### REQUIRED WORK
Type out the complete listing below word for word, without its pictures.

### MATERIAL TO PROCESS
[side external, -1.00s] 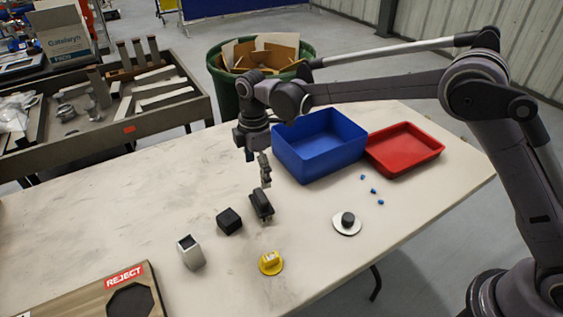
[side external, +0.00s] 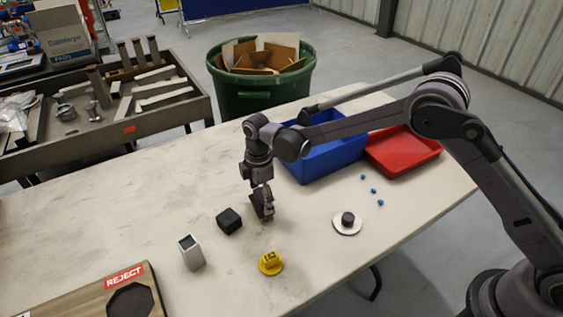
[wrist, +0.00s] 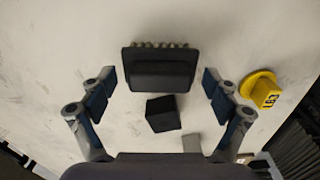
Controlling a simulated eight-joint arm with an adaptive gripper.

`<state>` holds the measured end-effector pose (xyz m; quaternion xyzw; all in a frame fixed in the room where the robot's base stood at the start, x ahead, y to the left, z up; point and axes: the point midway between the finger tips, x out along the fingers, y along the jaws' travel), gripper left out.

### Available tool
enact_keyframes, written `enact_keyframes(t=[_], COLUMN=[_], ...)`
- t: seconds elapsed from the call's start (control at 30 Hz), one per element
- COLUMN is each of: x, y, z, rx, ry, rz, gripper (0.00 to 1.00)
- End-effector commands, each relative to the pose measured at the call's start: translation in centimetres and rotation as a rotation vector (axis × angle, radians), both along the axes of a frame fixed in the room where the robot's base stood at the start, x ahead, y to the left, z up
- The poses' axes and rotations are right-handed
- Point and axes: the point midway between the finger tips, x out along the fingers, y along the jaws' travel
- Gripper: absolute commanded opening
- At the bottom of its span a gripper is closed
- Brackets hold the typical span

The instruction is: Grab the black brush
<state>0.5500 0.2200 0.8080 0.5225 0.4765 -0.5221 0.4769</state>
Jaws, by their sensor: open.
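The black brush (wrist: 160,68) lies on the table with its row of pale bristles facing the top of the wrist view. My gripper (wrist: 158,88) is open, with one blue-padded finger to the left of the brush and one to the right. Gaps show between the brush and both fingers, so neither appears to touch it. In the side external view my gripper (side external: 263,207) is low over the brush and hides most of it.
A black cube (side external: 229,221) sits just left of the gripper, with a grey-white box (side external: 191,252) beyond. A yellow knob piece (side external: 271,263) and a white disc with a black knob (side external: 347,228) lie nearby. Blue (side external: 330,160) and red (side external: 405,155) bins stand behind.

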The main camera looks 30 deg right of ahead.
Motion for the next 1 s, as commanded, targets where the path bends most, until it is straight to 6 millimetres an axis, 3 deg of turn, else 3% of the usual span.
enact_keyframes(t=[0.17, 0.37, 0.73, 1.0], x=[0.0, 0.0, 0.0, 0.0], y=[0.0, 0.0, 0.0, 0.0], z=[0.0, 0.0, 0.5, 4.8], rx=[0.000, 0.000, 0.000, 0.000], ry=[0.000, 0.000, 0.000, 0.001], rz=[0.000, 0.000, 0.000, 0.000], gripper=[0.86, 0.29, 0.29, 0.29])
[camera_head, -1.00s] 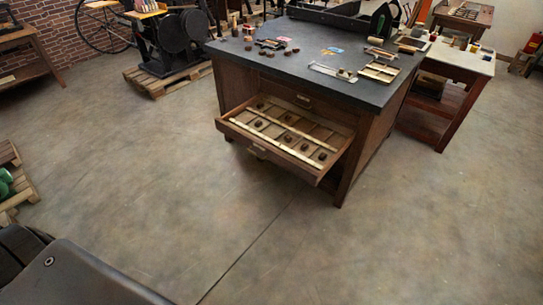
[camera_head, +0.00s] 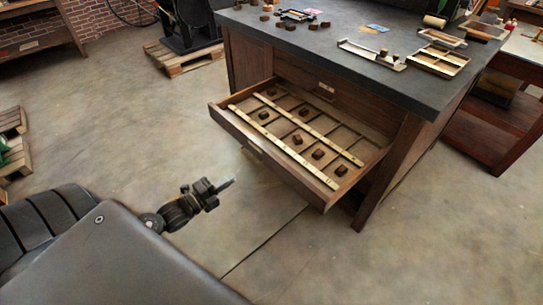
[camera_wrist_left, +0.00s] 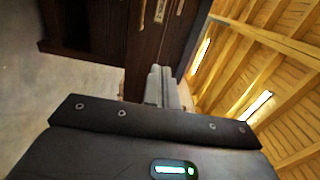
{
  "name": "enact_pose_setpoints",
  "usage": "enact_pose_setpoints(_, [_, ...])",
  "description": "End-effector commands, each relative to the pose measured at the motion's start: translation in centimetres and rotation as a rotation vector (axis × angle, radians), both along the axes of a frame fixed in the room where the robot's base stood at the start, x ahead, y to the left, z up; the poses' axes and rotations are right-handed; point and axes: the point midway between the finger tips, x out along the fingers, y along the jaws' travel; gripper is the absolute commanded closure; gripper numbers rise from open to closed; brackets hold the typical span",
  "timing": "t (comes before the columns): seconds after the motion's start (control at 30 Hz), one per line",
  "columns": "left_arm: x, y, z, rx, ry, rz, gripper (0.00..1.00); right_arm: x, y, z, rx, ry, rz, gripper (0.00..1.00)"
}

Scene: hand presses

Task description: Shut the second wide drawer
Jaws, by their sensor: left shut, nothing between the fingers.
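The wide drawer (camera_head: 232,124) under the dark-topped cabinet (camera_head: 397,168) is pulled well out. Its tray shows several compartments with small dark blocks and two pale strips across them. My right gripper is out of view.
The cabinet top (camera_head: 260,25) holds small blocks, trays and tools. A side table (camera_head: 500,130) stands at the right. Pallets lie at the back left (camera_head: 185,58) and left edge (camera_head: 12,140). The floor before the drawer is clear.

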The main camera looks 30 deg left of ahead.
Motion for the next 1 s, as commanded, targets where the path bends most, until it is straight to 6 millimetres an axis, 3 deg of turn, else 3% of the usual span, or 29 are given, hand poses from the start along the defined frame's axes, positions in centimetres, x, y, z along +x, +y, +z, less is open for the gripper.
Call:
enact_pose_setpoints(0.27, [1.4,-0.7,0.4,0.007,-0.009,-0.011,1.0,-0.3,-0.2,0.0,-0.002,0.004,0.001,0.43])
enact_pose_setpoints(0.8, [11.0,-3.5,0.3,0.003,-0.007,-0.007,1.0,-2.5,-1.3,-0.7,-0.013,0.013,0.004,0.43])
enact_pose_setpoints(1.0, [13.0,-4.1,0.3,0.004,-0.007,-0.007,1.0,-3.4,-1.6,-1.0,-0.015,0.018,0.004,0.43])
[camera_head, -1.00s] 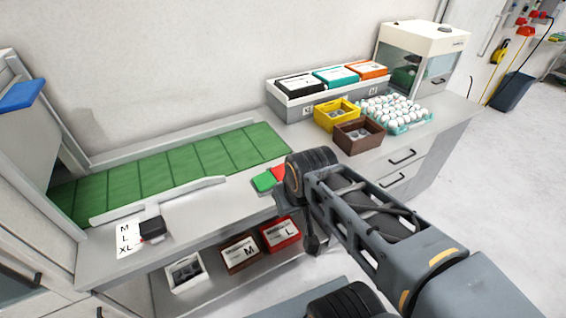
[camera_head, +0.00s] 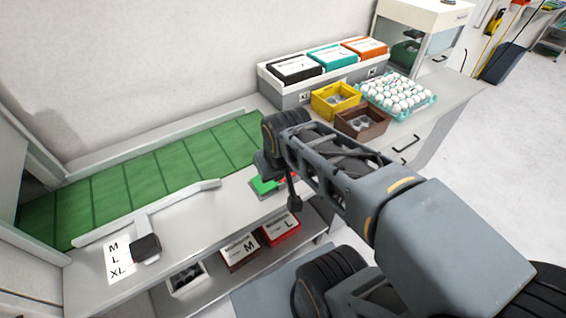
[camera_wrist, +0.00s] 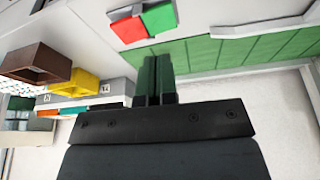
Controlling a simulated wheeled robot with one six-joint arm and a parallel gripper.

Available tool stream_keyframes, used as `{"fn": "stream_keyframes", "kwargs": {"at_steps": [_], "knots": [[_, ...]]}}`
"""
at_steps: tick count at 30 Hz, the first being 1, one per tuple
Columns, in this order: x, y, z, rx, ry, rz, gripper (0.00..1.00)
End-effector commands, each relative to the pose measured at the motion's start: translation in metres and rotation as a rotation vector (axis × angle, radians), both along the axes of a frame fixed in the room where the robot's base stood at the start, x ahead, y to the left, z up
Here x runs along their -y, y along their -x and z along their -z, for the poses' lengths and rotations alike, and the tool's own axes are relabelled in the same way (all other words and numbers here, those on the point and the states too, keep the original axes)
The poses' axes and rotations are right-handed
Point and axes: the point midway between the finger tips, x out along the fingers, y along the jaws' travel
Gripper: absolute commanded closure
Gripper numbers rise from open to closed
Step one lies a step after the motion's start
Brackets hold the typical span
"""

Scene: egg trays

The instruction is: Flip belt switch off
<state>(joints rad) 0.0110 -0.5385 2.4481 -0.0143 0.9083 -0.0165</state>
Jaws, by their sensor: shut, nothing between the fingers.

### ANSWER TO THE TASK
[side external, -1.00s] 
[side external, +0.00s] 
[wrist, +0.00s] 
Controlling a simulated eight-joint arm with an adaptive gripper.

`<state>` holds the measured end-effector pose (xyz m; quaternion xyzw; all in a frame fixed in the room where the robot's base stood at the start, x ahead, y to the left, z up; point and axes: the point midway between the finger tips, x out along the fingers, y along the jaws' travel), gripper left out.

### Available tool
enact_keyframes, written `enact_keyframes(t=[_], COLUMN=[_], ...)`
- t: seconds elapsed from the call's start (control at 30 Hz), one per element
- COLUMN is each of: x, y, z, rx, ry, rz, gripper (0.00 to 1.00)
- End-effector commands, each relative to the pose measured at the call's start: translation in centimetres and rotation as a rotation vector (axis × angle, radians), both along the axes of a frame fixed in the room where the robot's base stood at the start, x ahead, y to the left, z up
- The poses' axes and rotations are right-handed
- Point and axes: the point midway between the finger tips, x out along the fingers, y along the jaws' travel
- Gripper: absolute commanded opening
- At the bottom of its span a gripper is closed
- Brackets hold the typical span

The instruction is: Grab the black brush
<state>0.5500 0.2200 0.8080 0.5225 0.4765 -0.5221 0.4769</state>
Jaws, by their sensor: open.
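The black brush (wrist: 160,68) lies on the table with its row of pale bristles facing the top of the wrist view. My gripper (wrist: 158,88) is open, with one blue-padded finger to the left of the brush and one to the right. Gaps show between the brush and both fingers, so neither appears to touch it. In the side external view my gripper (side external: 263,207) is low over the brush and hides most of it.
A black cube (side external: 229,221) sits just left of the gripper, with a grey-white box (side external: 191,252) beyond. A yellow knob piece (side external: 271,263) and a white disc with a black knob (side external: 347,228) lie nearby. Blue (side external: 330,160) and red (side external: 405,155) bins stand behind.

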The main camera looks 30 deg right of ahead.
Motion for the next 1 s, as commanded, targets where the path bends most, until it is straight to 6 millimetres an axis, 3 deg of turn, else 3% of the usual span.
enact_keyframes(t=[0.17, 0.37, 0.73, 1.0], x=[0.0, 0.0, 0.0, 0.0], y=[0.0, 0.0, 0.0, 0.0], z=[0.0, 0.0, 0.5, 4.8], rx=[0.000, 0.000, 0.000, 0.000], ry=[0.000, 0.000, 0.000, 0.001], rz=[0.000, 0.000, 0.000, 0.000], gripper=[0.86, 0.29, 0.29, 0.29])
[camera_head, -1.00s] 
[camera_head, +0.00s] 
[camera_wrist_left, +0.00s] 
{
  "name": "enact_pose_setpoints",
  "usage": "enact_pose_setpoints(_, [_, ...])",
  "description": "End-effector commands, each relative to the pose measured at the motion's start: translation in centimetres and rotation as a rotation vector (axis × angle, radians), both along the axes of a frame fixed in the room where the robot's base stood at the start, x ahead, y to the left, z up; the poses' axes and rotations are right-handed; point and axes: the point midway between the finger tips, x out along the fingers, y along the jaws' travel; gripper is the absolute commanded closure; gripper numbers rise from open to closed; brackets hold the typical span",
  "timing": "t (comes before the columns): seconds after the motion's start (control at 30 Hz), one per line",
  "columns": "left_arm: x, y, z, rx, ry, rz, gripper (0.00..1.00); right_arm: x, y, z, rx, ry, rz, gripper (0.00..1.00)"
}

Scene: hand presses

Task description: Shut the second wide drawer
Jaws, by their sensor: left shut, nothing between the fingers.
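The wide drawer (camera_head: 232,124) under the dark-topped cabinet (camera_head: 397,168) is pulled well out. Its tray shows several compartments with small dark blocks and two pale strips across them. My right gripper is out of view.
The cabinet top (camera_head: 260,25) holds small blocks, trays and tools. A side table (camera_head: 500,130) stands at the right. Pallets lie at the back left (camera_head: 185,58) and left edge (camera_head: 12,140). The floor before the drawer is clear.

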The main camera looks 30 deg left of ahead.
Motion for the next 1 s, as commanded, targets where the path bends most, until it is straight to 6 millimetres an axis, 3 deg of turn, else 3% of the usual span, or 29 are given, hand poses from the start along the defined frame's axes, positions in centimetres, x, y, z along +x, +y, +z, less is open for the gripper.
Call:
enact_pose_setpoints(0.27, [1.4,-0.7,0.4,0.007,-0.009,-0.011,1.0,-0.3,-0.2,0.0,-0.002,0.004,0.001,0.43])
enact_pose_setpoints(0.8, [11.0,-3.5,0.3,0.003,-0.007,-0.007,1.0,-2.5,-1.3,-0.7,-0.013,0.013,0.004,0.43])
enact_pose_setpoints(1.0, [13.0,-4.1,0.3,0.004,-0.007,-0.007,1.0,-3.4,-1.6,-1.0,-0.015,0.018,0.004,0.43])
[camera_head, -1.00s] 
[camera_head, +0.00s] 
[camera_wrist, +0.00s] 
Controlling a simulated wheeled robot with one six-joint arm and a parallel gripper.

Available tool stream_keyframes, used as `{"fn": "stream_keyframes", "kwargs": {"at_steps": [_], "knots": [[_, ...]]}}`
"""
at_steps: tick count at 30 Hz, the first being 1, one per tuple
Columns, in this order: x, y, z, rx, ry, rz, gripper (0.00..1.00)
End-effector commands, each relative to the pose measured at the motion's start: translation in metres and rotation as a rotation vector (axis × angle, radians), both along the axes of a frame fixed in the room where the robot's base stood at the start, x ahead, y to the left, z up
Here x runs along their -y, y along their -x and z along their -z, for the poses' lengths and rotations alike, and the tool's own axes are relabelled in the same way (all other words and numbers here, those on the point and the states too, keep the original axes)
The poses' axes and rotations are right-handed
Point and axes: the point midway between the finger tips, x out along the fingers, y along the jaws' travel
Gripper: absolute commanded closure
Gripper numbers rise from open to closed
Step one lies a step after the motion's start
Brackets hold the typical span
"""

Scene: egg trays

The instruction is: Flip belt switch off
<state>(joints rad) 0.0110 -0.5385 2.4481 -0.0143 0.9083 -0.0165</state>
Jaws, by their sensor: shut, nothing between the fingers.

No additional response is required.